Last year CITES made a startling admission: “The Secretariat continues to struggle to understand many aspects of the illegal trade in ivory.” This past April, Tom Milliken confessed something to the BBC that was eerily reminiscent of China’s warning after the Japan experiment: “Did allowance of legal ivory to go into China exacerbate a situation? One could probably argue now, with hindsight, that indeed it did. It created perhaps an image in the minds of many potential Chinese consumers that it was OK to buy ivory.”

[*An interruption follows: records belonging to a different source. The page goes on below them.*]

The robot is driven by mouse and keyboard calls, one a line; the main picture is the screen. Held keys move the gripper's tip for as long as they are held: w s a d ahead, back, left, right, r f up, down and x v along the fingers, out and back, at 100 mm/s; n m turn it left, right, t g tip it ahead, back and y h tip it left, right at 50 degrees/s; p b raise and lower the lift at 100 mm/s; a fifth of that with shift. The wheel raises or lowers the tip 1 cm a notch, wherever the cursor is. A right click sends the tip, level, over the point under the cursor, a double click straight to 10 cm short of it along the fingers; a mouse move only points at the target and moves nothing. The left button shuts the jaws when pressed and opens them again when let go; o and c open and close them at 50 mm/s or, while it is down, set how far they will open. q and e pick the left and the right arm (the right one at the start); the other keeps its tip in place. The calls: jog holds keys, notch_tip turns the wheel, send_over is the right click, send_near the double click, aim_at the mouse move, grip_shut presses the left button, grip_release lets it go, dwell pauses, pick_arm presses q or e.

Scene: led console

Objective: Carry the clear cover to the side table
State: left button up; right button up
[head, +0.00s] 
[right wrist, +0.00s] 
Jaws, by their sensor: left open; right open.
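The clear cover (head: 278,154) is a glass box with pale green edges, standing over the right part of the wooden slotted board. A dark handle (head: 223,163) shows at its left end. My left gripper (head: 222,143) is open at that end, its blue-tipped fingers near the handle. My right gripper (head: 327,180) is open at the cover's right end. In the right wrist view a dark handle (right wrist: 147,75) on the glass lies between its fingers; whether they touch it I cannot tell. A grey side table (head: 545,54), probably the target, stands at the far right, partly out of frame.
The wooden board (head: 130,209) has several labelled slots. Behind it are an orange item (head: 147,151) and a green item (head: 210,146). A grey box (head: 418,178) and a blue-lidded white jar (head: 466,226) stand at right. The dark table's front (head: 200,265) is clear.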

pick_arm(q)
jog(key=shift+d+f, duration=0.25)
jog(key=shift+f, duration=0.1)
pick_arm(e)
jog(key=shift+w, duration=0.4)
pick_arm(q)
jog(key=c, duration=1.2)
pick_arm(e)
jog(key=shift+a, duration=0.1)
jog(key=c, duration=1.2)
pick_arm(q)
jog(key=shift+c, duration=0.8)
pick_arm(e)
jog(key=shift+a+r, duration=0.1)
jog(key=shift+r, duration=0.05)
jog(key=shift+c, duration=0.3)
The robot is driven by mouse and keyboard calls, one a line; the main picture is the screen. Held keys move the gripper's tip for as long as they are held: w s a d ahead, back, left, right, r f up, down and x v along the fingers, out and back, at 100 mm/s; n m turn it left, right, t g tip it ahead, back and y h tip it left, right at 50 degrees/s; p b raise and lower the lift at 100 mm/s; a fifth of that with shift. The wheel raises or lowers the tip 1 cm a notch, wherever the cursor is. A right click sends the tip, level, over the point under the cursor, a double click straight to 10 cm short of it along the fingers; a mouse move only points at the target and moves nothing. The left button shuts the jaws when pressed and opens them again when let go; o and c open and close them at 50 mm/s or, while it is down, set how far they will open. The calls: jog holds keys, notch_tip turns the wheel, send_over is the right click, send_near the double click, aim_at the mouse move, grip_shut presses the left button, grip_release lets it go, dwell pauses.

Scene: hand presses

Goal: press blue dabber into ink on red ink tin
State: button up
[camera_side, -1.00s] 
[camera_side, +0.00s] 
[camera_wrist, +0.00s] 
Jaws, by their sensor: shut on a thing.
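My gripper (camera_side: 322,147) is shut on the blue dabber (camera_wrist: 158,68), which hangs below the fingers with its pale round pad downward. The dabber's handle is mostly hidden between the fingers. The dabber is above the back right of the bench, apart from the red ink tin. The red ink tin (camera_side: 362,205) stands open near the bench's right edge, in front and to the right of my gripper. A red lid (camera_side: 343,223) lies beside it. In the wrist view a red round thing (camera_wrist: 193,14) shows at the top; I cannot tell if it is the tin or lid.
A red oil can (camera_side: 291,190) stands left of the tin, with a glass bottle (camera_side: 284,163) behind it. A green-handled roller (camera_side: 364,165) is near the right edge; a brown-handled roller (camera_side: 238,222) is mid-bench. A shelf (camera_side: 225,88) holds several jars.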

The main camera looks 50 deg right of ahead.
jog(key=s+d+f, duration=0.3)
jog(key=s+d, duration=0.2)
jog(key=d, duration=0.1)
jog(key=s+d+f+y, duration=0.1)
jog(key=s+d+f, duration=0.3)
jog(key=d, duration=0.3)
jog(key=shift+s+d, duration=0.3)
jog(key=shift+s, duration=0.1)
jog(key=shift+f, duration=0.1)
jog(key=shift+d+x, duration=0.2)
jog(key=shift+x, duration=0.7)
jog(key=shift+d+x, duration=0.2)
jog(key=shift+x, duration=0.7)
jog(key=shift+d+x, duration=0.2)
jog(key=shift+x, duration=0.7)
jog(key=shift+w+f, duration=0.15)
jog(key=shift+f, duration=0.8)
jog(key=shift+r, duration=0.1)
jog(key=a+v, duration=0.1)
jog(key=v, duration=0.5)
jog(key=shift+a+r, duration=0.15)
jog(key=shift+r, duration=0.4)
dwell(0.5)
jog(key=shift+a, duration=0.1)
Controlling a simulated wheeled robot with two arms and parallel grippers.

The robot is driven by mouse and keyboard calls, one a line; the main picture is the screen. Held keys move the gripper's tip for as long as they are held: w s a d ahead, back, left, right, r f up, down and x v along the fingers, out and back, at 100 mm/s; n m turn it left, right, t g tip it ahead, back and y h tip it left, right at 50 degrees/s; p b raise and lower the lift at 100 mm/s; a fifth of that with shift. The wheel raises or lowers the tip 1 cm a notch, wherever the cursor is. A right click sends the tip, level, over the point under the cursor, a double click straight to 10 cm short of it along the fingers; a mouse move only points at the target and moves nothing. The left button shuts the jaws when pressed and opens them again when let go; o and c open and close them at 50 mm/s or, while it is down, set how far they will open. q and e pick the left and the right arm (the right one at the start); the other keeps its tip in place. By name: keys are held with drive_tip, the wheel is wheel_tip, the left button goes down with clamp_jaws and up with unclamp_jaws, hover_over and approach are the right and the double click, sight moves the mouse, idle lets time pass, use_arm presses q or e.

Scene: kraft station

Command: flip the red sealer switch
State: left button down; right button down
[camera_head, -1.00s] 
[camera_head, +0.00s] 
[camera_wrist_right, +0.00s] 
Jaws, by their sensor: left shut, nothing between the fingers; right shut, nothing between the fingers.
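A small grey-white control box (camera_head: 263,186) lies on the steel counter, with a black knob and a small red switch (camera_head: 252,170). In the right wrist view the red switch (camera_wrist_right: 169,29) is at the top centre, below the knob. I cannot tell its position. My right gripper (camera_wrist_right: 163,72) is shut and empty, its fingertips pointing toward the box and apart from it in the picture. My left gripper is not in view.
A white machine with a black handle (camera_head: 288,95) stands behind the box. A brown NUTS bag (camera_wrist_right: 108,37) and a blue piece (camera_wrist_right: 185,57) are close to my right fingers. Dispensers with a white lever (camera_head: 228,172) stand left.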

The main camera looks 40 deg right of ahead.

Meng chuckles as I pour him another bottle of beer. He tells me that after the African ivory arrived in China, a strange sound could be heard coming from one shipment. It took some time to discover the source. During the bidding South Africa’s ivory had looked the best and the whitest. Now some tusks were splitting open. “You could hear it cracking,” Meng says. To get a good price, he speculates, the South Africans had bleached their ivory white, and now dehydration was causing the tusks to crack.

Even more precious than the savanna elephant’s white ivory is the yellow ivory of the smaller, forest elephant. “This is the best,” the Daxin Ivory Carving Factory’s Feng tells me, holding up a chunk of forest elephant tusk. Carvings made from forest elephant ivory sell out so quickly that customers have been commissioning them. The only carved image he has left to show me is an old one of Chairman Mao with a crack in it. Trouble is, forest elephants don’t live in any of the countries where China legally bought ivory. They live in central and western Africa, including in Cameroon, the country raided by Muslim poachers earlier this year.

In March CITES will meet again to discuss the future of the African elephant.